[Warning: Somewhat rambling post ahead. I really hope you make it to the end.]
Hi everyone, it's Ben. This post goes out to all my friends and family, just to get everyone on the same page with what's going on with us. As some of you know or may have heard, we are going to be moving to Wisconsin early in August. We've had a chance to explain to some of you but I know for a fact that I am not that great at communicating, so for anyone who's wondering, here's the 'why:'
1. We feel that God is not letting us be satisfied to stay where we are, with the idea of starting a career, and living a day to day life.
2. We have a desire to teach the Bible, or to serve the church body somehow, and model a Christ-following family to those who have no examples of Christ in their lives. We are excited that we may have a once in a lifetime chance to 'have a job' doing just that.
Let me explain this statement quick, because I want to avoid a mis-communication. We don't have any problem whatsoever with the idea of having a career in the United States. We've spent a lot of time trying to make a life where we are...I've lost count of how many times we've tried to buy a house, move up the ladder in our jobs, considered career-oriented school/training, etcetera. The best way to describe the statement above, is that God isn't *letting* us settle in. He has taken away those options from us on every occasion that they've risen.

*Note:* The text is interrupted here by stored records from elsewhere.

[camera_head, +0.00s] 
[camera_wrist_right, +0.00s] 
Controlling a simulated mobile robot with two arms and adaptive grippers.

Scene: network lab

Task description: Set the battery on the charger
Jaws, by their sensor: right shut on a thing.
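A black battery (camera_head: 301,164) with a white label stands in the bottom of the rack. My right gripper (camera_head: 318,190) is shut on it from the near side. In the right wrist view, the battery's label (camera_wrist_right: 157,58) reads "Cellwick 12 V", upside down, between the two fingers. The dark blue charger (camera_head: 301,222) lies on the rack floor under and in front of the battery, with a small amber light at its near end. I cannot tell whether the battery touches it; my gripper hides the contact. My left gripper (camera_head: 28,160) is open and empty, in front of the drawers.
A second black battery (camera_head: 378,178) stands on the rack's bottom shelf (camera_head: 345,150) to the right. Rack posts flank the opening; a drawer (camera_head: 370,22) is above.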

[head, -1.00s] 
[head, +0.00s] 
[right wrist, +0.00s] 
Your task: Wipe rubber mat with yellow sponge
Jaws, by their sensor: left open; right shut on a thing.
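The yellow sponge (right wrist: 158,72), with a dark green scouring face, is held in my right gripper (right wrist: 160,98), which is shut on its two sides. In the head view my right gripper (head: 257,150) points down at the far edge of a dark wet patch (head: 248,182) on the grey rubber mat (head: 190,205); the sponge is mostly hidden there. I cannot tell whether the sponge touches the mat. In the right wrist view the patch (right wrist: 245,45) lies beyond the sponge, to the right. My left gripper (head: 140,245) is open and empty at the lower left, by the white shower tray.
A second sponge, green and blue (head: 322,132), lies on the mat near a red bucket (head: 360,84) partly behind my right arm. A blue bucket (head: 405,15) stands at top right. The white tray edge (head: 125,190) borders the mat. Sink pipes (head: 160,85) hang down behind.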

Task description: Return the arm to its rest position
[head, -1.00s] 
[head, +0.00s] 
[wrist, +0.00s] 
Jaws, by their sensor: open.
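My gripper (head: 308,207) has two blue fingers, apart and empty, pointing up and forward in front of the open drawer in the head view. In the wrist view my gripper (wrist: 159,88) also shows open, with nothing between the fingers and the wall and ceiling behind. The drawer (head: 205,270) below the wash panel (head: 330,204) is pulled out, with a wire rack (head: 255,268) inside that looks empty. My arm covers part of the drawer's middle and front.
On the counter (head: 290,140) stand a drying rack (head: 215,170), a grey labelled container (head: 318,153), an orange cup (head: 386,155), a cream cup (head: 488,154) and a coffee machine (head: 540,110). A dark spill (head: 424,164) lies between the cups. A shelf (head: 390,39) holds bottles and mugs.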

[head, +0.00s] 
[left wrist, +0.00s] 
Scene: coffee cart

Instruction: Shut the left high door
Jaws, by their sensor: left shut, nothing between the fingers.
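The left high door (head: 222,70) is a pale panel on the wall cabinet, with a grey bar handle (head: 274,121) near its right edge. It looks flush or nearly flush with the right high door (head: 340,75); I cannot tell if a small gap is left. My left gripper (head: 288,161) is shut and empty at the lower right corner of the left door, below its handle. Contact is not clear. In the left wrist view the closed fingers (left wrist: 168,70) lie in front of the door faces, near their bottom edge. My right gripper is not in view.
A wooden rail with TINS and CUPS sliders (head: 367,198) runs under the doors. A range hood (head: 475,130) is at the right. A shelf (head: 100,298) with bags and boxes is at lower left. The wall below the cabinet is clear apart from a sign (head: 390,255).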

Where is this coming from? You can probably scroll all the way back to the first post on this blog to get this history about us, but I'm sure most of you are already about to close this window out and go back to looking at Facebook, so I'll save you having to do that. :) Basically, Gina & I met at New Tribes Bible Institute (NTBI) in Waukesha, Wisconsin back in '04. We were both going to school to study the Bible but neither of us were really sure what to do with our lives at that point. We fell in love and got married in '05, but dropped out of school to settle down and try to get some direction.
Since then, we've lived in 3 states, worked in a cafe', a machine shop, from home over the internet, run our own photography business, interned at a church, of course worked at Dixie Stampede, and raised 2 beautiful little girls from scratch. Through all this, we've done a lot of growing up and changing, and have begun to develop our own convictions about life and the way we want to live and raise our kids.
A lot of people reading this probably know me from Dixie, where I've sort of developed an outspoken aspect of my personality. Some might have met me at church, and I'm sure by now have been horrified by how weird I am. Some of you might not know me at all because you're Gina's friend and have never met me. My intention with this blog is to be as real as possible, and to avoid seeming like we've "got it all together." This is a pretty big, unknown step for us, that has at times left us feeling hopeless.
We are going to go finish our Bible education, and beyond that we are looking in to the possibility of becoming full time missionaries with New Tribes Mission. We haven't had a sudden epiphany, we don't (at the moment) feel like missionaries at all. We have no idea where we would want to go, or what we would even do as missionaries. This is a lot of unknown and to some of you probably seems like a pretty reckless thing to do with 2 little kids. Believe me, we feel the same way sometimes - and the kids aren't a consideration we're ignoring. We have always focused on a family environment where the girls are a priority. Gina has stayed home for years even though it has stretched us financially. We don't like to busy ourselves to the point where we don't see our kids much. We will also hold this conviction in the future, they are definitely a priority.
Really through all these fears and doubts we always come back to the statement at the beginning. We are seeing God put the pieces together. We are genuinely excited to take this step, regardless of not knowing all the answers. We don't feel the hopelessness anymore, because this is a real chance to make a difference with our lives. There is still the fear that this plan won't work out either -- but it's a fear that we can't let control us.
Ok, you made it all the way to the end of this post, congratulations! More to come in the future about our goals, things we've been learning, rants, general silliness and hopefully a lot more pictures. Our Bible school experience so far has given us a small taste of the need that we all have for the gospel. We still have a lot to learn, and are hoping that God teaches us in the areas we know we're lacking. Our attitude isn't perfect and I'm nervous whether or not we're going to 'fit in' to a largely Christian culture, but I'm sure we could write a lot about whether or not we even want to. Thanks for reading!